> _Work instructions_
No pictures belong in the copy; return exactly the lines from the one with "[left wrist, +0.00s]" through the one with "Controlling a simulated", both ends included, and nothing else.

> _Provided data_

^^^^

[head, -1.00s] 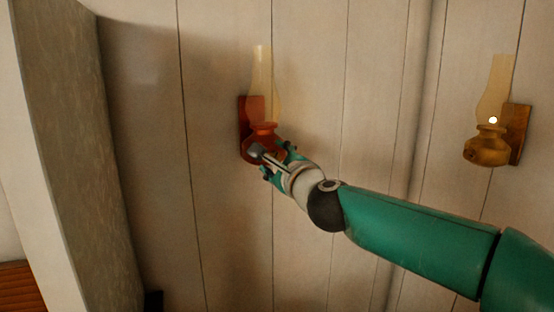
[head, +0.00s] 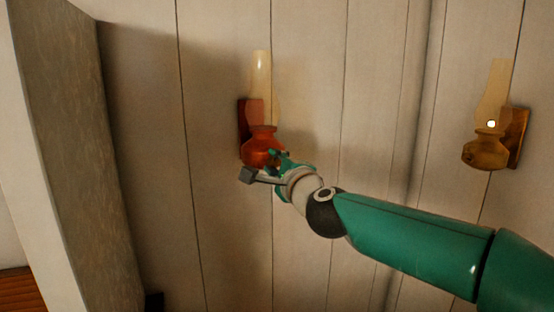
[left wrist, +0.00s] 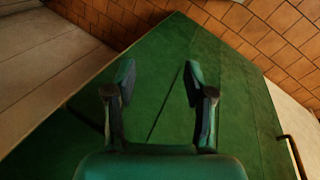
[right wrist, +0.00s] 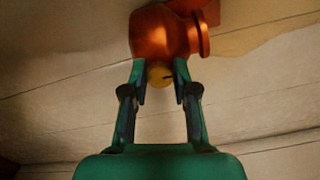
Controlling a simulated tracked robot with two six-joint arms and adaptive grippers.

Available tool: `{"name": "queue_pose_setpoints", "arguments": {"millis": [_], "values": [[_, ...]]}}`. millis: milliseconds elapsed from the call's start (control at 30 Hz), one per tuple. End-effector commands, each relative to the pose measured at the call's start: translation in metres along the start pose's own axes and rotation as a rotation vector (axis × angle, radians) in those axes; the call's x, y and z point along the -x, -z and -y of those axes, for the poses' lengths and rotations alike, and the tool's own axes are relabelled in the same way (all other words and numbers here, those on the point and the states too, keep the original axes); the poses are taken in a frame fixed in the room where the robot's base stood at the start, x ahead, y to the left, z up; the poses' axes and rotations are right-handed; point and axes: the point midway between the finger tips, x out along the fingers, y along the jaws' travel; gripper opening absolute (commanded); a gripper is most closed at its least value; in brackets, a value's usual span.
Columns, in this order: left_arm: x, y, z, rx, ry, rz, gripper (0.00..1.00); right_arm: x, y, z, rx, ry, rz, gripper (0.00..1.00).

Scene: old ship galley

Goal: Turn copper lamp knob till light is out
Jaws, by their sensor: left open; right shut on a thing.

^^^^

> _Finished task_
[left wrist, +0.00s] 
[right wrist, +0.00s] 
Controlling a simulated tracked robot with two six-joint arms and adaptive grippers.

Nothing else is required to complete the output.